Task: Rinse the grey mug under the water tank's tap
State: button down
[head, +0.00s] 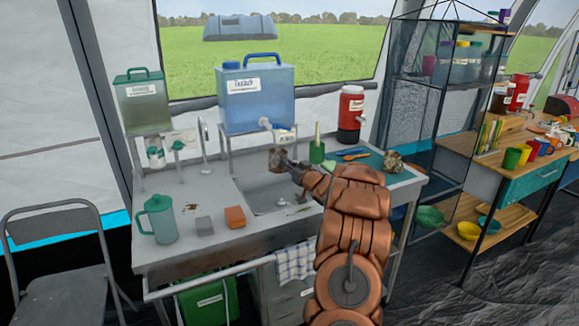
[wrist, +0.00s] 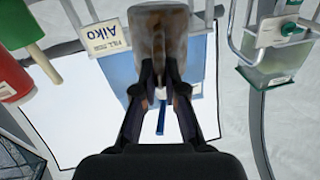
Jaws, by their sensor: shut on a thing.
· · · ·
§ What is being asked
Reproduce the lines above, exactly and exclusively, from the line containing "State: button down" down to the last line, both included; pictures are not part of the copy.

§ Output of the task
State: button down
[head, +0.00s] 
[wrist, +0.00s] 
Jaws, by their sensor: shut on a thing.

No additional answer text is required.